The word yu'thūn (Arabic: يؤذون) was translated as abuse (Sahih International's translation), annoy (Abul Ala Maududi, Mufti Taqi Usmani, Muhsin Khan, And Yusuf Ali's translation), hurt (Dr. Ghali's translation), malign (Pickthall's translation), speak evil things (Shakir's translation), insult (Abdul Haleem's translation), and offend (Dr. Mustafa Khattab's translation). The reason for such wide variation in their choice of words is that the word athā in the Arabic language does not have an exact equivalent word in the English language.

In the same book, Shiekh Ibn al-Uthaymeen explains in the gloss of Vol. 2, pp. 241, saying that the word athā (Arabic: أذى) refers to being hurt in the same manner as when one hears improper words or comes across a bad or strong smell (e.g., that of onions or garlic).
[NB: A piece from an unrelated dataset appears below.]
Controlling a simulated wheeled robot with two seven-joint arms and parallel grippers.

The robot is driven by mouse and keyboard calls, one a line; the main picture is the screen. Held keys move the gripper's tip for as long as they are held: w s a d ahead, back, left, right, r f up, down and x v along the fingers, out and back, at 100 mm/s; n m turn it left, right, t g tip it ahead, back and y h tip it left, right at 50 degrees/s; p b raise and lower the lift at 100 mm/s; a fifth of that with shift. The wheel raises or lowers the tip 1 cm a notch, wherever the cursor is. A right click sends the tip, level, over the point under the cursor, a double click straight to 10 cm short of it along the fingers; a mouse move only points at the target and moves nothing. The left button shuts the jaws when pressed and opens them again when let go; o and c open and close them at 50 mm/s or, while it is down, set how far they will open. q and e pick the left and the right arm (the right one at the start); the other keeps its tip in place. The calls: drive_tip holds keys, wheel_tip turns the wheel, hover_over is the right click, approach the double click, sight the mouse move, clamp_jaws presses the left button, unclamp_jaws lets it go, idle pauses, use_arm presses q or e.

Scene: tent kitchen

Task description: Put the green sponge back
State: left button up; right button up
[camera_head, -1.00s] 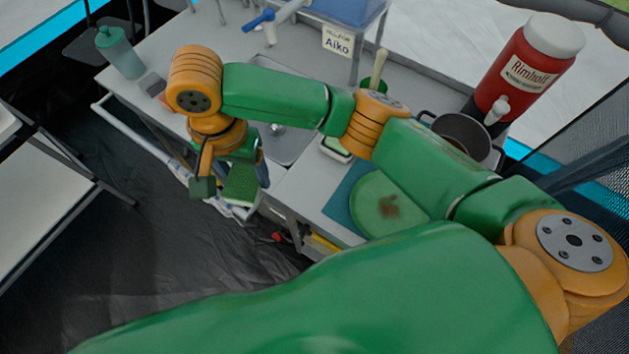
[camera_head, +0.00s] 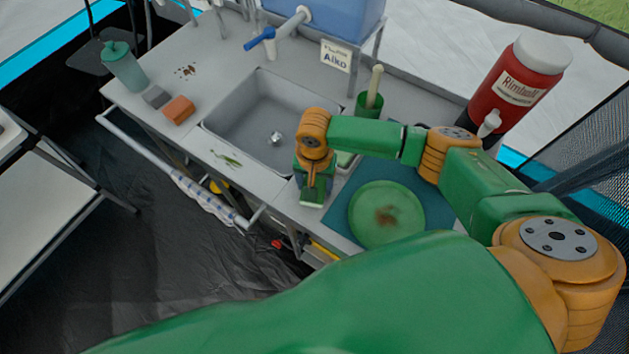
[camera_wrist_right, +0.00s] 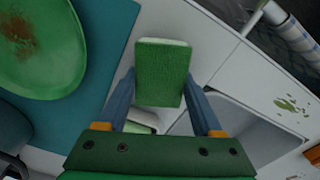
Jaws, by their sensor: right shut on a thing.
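The green sponge (camera_wrist_right: 162,72), with a pale edge, is held between the blue fingers of my right gripper (camera_wrist_right: 160,88). In the head view the sponge (camera_head: 313,192) hangs below my right gripper (camera_head: 315,176), over the counter strip between the sink and the blue-green mat. A small white-rimmed dish (camera_head: 346,160) sits just behind and right of the gripper, partly hidden by my arm. In the wrist view the dish (camera_wrist_right: 142,122) shows partly behind the sponge. My left gripper is not in view.
The green plate (camera_head: 380,208) with a brown stain lies on the mat (camera_head: 438,192), right of the gripper. The sink (camera_head: 243,108) is left. A green cup (camera_head: 368,104) with a pale handle stands behind. An orange sponge (camera_head: 179,110) and grey block (camera_head: 156,97) lie far left.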

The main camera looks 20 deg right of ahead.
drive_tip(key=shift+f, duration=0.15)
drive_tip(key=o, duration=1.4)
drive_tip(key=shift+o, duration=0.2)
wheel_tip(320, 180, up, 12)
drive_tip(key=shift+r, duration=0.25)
This hurt does not imply harm (darar, Arabic: ضرر) as harm cannot be inflicted upon Allah may He be exalted ("O My servants, you can neither do Me any harm nor can you do Me any good." , Arabic: إِنَّكُمْ لَنْ تَبْلُغُوا ضَرِّي فَتَضُرُّونِي وَلَنْ تَبْلُغُوا نَفْعِي فَتَنْفَعُونِي, quoting Sahih Muslim 45/70/2577). The same concept is mentioned in the gloss of Vol. 2, pp. 248.